Task prompt:
Collect every line below that contains the word "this".
— Begin —
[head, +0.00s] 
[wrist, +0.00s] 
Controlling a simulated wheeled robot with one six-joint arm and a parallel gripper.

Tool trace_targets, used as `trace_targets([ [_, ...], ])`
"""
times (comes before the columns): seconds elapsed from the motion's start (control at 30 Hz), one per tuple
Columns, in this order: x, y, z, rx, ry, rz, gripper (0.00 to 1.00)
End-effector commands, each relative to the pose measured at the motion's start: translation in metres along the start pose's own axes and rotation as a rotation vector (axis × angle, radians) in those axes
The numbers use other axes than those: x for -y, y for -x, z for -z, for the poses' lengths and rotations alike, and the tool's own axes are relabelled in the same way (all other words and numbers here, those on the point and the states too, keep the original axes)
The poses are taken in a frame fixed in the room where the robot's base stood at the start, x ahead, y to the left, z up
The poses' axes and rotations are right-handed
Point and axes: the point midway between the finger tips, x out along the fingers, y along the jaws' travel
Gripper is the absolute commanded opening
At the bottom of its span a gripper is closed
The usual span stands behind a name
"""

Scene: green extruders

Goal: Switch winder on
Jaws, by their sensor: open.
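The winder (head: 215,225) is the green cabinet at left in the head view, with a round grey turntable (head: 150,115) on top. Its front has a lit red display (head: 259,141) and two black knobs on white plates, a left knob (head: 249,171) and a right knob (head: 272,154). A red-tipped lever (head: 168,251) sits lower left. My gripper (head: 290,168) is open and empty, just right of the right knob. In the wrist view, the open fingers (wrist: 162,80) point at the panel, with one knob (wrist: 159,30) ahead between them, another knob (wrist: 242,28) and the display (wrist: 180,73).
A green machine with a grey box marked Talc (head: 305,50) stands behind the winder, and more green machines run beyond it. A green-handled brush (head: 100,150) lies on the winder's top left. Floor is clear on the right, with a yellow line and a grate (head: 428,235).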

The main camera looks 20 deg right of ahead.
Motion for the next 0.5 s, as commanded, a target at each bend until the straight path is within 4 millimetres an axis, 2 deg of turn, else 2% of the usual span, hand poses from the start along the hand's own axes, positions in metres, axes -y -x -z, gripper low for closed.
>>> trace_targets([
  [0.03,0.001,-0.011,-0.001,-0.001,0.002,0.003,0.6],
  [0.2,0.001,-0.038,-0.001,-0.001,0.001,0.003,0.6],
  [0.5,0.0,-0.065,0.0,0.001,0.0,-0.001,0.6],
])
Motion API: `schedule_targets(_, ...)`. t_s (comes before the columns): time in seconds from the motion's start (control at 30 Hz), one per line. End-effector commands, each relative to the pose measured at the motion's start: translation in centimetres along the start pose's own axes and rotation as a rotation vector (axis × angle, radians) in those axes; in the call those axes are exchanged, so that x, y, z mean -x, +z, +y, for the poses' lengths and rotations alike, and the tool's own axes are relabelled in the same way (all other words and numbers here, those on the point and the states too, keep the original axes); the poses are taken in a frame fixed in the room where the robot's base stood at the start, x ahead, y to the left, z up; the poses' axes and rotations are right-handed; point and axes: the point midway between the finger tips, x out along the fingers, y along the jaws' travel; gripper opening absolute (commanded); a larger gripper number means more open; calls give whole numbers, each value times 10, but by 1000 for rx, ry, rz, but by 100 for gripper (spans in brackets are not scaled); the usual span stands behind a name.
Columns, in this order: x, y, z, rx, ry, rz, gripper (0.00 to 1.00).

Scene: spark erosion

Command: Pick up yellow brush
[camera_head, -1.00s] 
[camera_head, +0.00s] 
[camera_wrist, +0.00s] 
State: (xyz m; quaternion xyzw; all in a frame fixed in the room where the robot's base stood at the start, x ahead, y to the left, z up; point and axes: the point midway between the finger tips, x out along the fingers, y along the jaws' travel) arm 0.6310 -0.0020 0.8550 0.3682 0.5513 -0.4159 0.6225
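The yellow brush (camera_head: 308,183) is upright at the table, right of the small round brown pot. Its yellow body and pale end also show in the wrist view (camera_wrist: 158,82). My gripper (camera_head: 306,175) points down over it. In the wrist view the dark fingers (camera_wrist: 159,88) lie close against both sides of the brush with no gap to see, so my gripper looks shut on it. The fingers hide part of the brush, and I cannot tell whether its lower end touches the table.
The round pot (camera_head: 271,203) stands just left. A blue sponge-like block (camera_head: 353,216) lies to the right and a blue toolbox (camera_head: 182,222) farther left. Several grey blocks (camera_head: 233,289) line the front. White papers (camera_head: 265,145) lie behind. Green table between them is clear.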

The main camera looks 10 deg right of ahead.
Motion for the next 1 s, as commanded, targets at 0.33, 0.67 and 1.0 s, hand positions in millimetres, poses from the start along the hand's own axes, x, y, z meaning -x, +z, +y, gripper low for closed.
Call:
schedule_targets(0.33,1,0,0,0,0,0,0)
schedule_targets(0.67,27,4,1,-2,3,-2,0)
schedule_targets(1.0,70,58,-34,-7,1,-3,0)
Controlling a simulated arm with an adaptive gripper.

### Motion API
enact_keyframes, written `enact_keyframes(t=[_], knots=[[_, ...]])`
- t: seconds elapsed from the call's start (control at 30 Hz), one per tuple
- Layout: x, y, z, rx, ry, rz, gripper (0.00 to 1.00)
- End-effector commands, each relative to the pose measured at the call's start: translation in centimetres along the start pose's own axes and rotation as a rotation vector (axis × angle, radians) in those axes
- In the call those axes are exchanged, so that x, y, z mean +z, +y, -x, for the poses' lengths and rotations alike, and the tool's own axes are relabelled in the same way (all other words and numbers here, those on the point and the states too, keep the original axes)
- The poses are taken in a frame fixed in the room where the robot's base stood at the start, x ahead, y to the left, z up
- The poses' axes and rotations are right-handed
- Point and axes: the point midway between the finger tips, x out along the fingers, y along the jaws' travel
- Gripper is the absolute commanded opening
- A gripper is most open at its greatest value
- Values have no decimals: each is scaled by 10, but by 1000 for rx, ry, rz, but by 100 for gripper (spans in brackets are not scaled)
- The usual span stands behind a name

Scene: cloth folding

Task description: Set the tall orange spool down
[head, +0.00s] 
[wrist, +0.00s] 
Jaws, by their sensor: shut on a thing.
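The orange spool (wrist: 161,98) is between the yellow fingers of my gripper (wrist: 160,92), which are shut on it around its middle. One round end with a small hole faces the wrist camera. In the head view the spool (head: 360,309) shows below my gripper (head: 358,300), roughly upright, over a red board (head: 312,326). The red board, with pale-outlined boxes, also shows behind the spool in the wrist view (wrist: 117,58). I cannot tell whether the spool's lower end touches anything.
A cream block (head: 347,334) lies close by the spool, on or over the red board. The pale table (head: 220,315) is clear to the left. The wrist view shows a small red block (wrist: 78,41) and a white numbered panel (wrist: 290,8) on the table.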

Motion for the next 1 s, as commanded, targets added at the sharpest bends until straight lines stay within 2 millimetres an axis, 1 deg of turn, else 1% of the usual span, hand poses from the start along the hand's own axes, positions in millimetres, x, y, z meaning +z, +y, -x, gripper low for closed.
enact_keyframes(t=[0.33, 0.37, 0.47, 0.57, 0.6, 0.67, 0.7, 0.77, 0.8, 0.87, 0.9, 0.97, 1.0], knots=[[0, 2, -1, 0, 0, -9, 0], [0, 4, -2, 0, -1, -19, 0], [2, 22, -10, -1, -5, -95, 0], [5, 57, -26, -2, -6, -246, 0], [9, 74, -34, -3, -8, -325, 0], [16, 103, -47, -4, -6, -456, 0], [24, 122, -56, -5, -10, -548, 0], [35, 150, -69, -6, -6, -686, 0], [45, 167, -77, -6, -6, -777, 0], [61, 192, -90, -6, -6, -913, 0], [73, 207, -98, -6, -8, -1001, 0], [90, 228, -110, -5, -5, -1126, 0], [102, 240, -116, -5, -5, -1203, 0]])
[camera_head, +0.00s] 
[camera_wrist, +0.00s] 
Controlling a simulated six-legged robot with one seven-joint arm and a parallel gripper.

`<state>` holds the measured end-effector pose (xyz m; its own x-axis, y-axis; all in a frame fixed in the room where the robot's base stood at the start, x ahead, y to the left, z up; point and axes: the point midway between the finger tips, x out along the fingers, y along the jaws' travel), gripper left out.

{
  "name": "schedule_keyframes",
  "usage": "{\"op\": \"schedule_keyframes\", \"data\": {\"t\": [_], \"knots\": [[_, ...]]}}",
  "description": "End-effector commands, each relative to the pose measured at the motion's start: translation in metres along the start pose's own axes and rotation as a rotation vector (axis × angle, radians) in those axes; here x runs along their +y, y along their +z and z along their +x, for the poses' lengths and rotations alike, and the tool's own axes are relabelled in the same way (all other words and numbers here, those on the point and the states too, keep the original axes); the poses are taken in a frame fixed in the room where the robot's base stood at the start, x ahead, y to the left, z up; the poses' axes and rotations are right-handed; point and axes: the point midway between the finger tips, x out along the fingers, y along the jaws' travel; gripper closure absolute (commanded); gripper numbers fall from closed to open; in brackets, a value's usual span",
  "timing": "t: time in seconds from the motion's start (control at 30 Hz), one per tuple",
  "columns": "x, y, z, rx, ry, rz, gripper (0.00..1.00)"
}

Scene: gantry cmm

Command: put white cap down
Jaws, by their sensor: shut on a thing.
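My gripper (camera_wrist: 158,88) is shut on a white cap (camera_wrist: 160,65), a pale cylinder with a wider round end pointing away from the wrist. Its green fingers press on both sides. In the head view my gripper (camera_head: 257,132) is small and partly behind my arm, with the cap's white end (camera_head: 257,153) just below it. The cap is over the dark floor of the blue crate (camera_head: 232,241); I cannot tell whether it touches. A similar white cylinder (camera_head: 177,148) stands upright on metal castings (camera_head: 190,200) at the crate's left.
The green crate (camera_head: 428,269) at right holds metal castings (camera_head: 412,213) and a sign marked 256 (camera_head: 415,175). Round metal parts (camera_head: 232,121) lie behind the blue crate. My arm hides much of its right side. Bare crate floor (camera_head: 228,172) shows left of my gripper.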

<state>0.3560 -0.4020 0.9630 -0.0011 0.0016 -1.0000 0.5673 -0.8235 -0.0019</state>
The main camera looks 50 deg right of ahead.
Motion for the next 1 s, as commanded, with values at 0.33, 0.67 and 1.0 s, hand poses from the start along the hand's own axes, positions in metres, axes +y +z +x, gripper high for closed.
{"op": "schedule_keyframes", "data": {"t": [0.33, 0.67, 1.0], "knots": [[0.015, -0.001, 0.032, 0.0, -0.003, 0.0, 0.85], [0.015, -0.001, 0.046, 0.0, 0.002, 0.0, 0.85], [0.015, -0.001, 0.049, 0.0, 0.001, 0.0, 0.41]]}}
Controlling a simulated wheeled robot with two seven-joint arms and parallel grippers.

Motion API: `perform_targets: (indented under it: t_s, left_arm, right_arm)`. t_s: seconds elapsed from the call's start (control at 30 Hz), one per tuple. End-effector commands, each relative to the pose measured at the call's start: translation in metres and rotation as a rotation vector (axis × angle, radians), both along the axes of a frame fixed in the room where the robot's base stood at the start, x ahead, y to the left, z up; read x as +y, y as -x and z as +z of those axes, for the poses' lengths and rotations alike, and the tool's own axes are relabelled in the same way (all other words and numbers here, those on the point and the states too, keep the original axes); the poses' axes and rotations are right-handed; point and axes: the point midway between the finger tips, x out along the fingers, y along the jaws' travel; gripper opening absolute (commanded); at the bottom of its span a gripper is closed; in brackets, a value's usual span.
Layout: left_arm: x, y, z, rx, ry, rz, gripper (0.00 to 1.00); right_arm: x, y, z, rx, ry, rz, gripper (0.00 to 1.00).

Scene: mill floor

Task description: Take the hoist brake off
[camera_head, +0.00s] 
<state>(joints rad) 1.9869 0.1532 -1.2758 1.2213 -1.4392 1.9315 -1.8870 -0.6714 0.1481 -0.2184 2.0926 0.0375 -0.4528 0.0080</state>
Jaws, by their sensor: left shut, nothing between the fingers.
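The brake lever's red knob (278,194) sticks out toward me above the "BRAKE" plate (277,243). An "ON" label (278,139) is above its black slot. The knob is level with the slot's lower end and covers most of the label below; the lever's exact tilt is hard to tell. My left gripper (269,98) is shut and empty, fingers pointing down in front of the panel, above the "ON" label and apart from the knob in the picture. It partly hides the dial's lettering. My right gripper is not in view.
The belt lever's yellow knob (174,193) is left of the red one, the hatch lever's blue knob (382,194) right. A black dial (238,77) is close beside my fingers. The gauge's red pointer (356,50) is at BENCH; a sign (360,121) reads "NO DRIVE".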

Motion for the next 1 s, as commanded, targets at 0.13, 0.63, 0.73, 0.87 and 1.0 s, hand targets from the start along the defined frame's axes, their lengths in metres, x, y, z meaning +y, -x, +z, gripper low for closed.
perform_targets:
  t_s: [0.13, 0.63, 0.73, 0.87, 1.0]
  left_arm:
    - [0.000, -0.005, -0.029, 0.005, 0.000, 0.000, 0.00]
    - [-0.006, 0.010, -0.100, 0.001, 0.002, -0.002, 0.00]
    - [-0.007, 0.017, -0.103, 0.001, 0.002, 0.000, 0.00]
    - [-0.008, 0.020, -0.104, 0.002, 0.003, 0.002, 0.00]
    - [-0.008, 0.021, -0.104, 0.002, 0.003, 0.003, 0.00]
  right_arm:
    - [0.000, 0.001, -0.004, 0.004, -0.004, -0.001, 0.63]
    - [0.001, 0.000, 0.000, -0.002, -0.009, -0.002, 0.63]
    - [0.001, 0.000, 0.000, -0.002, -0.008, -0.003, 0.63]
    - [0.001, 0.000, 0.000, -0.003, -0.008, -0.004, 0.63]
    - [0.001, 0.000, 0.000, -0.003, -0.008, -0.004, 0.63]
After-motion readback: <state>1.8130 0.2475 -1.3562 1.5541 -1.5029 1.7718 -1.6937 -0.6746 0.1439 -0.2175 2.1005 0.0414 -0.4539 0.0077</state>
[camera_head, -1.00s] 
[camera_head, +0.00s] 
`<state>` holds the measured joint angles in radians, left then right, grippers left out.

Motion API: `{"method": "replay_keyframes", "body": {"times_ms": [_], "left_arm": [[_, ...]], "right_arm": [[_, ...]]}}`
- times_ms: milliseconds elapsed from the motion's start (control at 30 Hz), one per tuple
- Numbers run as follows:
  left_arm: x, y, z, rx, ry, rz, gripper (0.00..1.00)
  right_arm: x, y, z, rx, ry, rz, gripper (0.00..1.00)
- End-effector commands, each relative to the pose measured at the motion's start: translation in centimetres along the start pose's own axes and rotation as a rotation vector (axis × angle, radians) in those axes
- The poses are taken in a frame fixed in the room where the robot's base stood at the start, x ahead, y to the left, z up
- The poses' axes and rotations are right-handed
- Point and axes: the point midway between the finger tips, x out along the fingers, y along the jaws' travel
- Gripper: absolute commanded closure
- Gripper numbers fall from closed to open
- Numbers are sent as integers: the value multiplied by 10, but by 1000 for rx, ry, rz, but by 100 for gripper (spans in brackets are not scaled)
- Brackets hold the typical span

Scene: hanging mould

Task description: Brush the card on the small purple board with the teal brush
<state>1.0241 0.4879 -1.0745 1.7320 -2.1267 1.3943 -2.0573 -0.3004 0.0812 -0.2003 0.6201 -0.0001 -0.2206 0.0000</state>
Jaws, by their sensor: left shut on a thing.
— End —
In response:
Columns, in this order: x, y, z, rx, ry, rz, gripper (0.00 to 1.00)
Columns, in this order: x, y, z, rx, ry, rz, gripper (0.00 to 1.00).

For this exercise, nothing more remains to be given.